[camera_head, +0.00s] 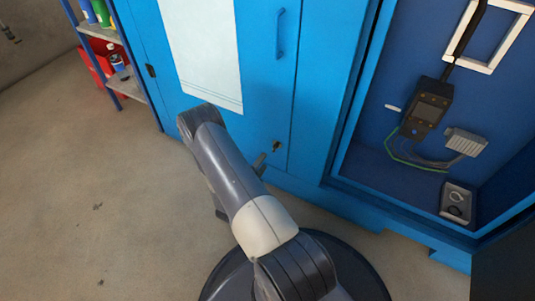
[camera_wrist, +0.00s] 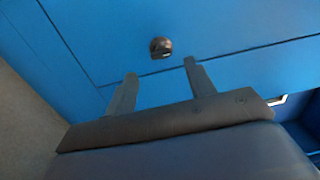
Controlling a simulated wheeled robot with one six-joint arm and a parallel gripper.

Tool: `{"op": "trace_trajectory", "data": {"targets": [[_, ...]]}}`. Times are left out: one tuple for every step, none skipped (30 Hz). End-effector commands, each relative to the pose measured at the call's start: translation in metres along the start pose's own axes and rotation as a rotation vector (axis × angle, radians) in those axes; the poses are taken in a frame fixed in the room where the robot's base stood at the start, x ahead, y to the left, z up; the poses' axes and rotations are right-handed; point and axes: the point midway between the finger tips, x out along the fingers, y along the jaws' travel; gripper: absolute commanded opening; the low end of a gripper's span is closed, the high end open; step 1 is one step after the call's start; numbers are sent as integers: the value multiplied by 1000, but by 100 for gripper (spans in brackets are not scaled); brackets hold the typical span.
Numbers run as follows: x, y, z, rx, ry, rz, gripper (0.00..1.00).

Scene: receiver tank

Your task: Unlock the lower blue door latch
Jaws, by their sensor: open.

• _Exercise task_: Set the listing down in full and exactly. Pictures within it should not appear in the copy.

• _Correct output_:
[camera_head, +0.00s] 
[camera_wrist, +0.00s] 
Controlling a simulated wheeled robot with one six-joint arm and a parallel gripper.

Tool: `{"op": "trace_trajectory", "data": {"targets": [[_, ...]]}}`. Times are left out: one tuple for every step, none skipped (30 Hz). End-effector commands, each relative to the pose measured at the call's start: translation in metres along the start pose's own axes and rotation as a rotation vector (axis × angle, radians) in those axes; the poses are taken in a frame fixed in the room where the robot's base stood at the start, x ahead, y to the left, z up; the poses' axes and rotations are right-handed; point and axes: the point midway between the finger tips, x out along the fingers, y along the jaws' travel; gripper: absolute commanded opening; the low end of a gripper's span is closed, the high end open; step 1 is one step after the call's start; numbers are sent as integers: the value multiplied by 1000, but by 100 for gripper (spans in brackets are not scaled); brackets hold the typical span.
Numbers run as follows: x, y, z, rx, ry, rz, gripper (0.00..1.00).

Scene: receiver tank

Your task: Unlock the lower blue door latch
Jaws, by their sensor: open.

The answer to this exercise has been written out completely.